In response to Terry Penfold’s letter in The Stage two weeks ago (‘Black and Asian actors overlooked’, March 6, page 8) I welcome a turn in the tide that could make it the norm to criticise a production for having an all-white cast, as opposed to one which declares that colour-blind casting does not ‘make sense’ when it means, for instance, the white daughter of a black father onstage. Or indeed, that an English king cannot be played by a black man, a comment that I am still finding myself having to defend in the casting of my Shakespeare Histories Cycle, which comes to the Roundhouse in April.
Romola Garai (Nina) and Richard Goulding (Konstantin) in The Seagull at the Courtyard Theatre, Stratford upon Avon Photo: Tristram Kenton
It is true that the company of 25 actors cross-cast in Trevor Nunn’s King Lear and the Seagull were all white. It is also true that this company is an exception to every other RSC acting company over the last few years. As Mr Penfold points out, the RSC has “regularly presented black and Asian actors in leading roles”, both in our classic repertoire and in our new work. We haven’t stopped. This year is no different, and our shows in Stratford, some of which will grace the West End stages later on in the year, will boast, among a diverse company as a whole, a Bottom, an Oberon, a Titania, a Bianca, a Hermia, an Old Gobbo, a Rosaline, a Henry VI, a Warwick and a Lady Percy, none of whom are white.

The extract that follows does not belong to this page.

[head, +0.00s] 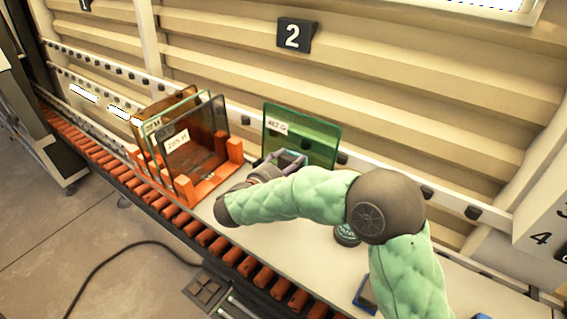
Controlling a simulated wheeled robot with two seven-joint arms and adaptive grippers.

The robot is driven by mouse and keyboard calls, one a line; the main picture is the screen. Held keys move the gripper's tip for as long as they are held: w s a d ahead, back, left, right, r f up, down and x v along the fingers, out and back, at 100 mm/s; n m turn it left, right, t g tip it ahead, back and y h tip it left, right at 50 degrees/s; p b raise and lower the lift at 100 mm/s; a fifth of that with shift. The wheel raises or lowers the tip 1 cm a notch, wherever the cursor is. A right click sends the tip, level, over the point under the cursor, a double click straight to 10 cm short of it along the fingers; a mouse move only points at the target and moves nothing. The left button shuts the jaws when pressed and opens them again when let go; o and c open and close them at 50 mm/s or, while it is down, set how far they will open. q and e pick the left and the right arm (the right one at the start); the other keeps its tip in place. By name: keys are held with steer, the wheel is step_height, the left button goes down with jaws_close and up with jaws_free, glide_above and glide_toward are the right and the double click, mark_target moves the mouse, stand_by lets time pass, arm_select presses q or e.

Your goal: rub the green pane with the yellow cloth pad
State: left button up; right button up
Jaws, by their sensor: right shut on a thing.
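The green pane (315,140) stands upright at the back of the white table, with a white label reading 467 G at its upper left. My right gripper (285,160) is in front of the pane's lower left part, close to it; I cannot tell whether they touch. The gripper is shut on a thing that its own body mostly hides, most likely the yellow cloth pad. No yellow shows anywhere in view. My left gripper is not in view.
An orange rack (188,193) holding several dark and clear panes (200,140) stands left of the green pane. A roller conveyor (205,237) runs along the table's front edge. A blue item (364,295) lies at the front right. White table surface is free between rack and pane.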

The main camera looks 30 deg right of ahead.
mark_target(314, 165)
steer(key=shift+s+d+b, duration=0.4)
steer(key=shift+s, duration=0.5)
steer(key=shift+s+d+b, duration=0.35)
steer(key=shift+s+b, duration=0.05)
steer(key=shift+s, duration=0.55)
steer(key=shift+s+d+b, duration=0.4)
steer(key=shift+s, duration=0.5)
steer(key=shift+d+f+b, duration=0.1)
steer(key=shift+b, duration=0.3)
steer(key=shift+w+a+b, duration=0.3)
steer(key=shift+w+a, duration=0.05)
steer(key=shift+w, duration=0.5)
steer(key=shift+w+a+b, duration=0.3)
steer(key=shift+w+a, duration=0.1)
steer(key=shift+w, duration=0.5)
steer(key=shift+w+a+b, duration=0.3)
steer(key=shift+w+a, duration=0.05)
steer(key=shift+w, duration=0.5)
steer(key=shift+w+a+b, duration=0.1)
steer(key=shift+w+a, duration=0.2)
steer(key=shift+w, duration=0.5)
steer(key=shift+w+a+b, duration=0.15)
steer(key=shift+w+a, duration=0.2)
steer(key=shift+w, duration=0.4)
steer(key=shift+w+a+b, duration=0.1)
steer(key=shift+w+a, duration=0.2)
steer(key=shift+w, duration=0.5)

It’s not about ticking boxes. It’s about employing the finest actors for the job, whatever their colour. Hopefully we can continue, along with the other off-West End theatre companies, to get those actors seen, to turn that tide, and to finally put to rest the kind of Daily Mail prejudice that is much more of a barrier to good casting than the idea that “the classics” do not lend themselves to diversity on the West End stage.